Miranda lives with her husband in a West Country village. But she says: ‘I lie in bed at night wondering where I went wrong to have a son like this. I love him unconditionally, but as he gets older I worry he’ll break my bones.’
The deputy manager of a nursing home, who quit her job to raise her five children aged between two and 18, she first noticed second child Tristan’s behaviour change after her only daughter was born nine years ago. ‘He started pushing boundaries and saying he hated me.’
When Miranda caught Tristan smacking his five-year-old brother, she intervened and he punched her in the mouth.
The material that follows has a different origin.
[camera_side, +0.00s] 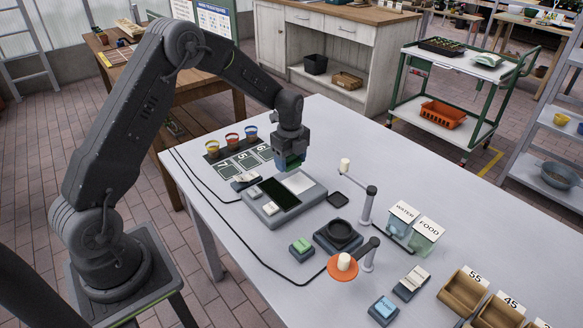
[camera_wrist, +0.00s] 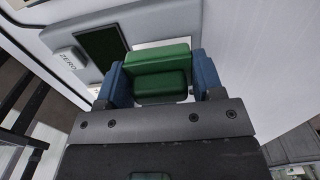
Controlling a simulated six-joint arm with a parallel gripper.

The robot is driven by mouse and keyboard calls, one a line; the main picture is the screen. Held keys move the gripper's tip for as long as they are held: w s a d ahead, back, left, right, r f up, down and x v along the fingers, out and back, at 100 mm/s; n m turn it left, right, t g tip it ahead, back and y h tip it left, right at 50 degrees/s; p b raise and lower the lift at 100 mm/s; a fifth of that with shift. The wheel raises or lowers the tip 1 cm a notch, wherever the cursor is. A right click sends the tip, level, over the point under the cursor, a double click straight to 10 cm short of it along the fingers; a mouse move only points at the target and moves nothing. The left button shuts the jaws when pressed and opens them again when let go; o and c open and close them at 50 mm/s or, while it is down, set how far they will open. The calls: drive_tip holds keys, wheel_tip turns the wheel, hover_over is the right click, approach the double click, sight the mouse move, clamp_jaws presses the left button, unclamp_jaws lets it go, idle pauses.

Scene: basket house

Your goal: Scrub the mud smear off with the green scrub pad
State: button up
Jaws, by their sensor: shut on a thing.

‘I took the two youngest children to my bedroom and cried,’ says Miranda,
‘When he calmed down he said sorry and that he “just got angry”. As his mother, of course I forgave him.
Miranda explained the bruise to friends as an ‘accident’ and when Tristan pushed her into a door frame after an argument aged 11, she blamed that bruise on playing with her three-year-old.
‘They have to work for their pocket money and tidy their rooms,’ she says. ‘I’ve taught them there are consequences to their actions. But if I send Tristan to his room, he’ll smash it up.’
Tristan’s rages increased as he became a teenager
‘He pushes me so hard I’m knocked to the floor,’ says Miranda, who at 5ft 3in is dwarfed by her 6ft son.’
Months ago, after Tristan punched a door, Miranda took him to A&E, admitting to a nurse that it happened because of his temper:
‘She said I should speak to our GP to help with his anger, but Tristan cried and begged me not to take him. And I can’t drag him there — he’s bigger than me.
‘Perhaps because I do most of the childcare, Tristan has never been violent to his father [a 40-year-old warehouse operator]. My husband gets angry on my behalf,’ says Miranda. ‘But Tristan also plays us off against each other, accusing me of winding him up.’
.After he’s been violent he usually apologises, and tells me I must hate him,’ says Miranda.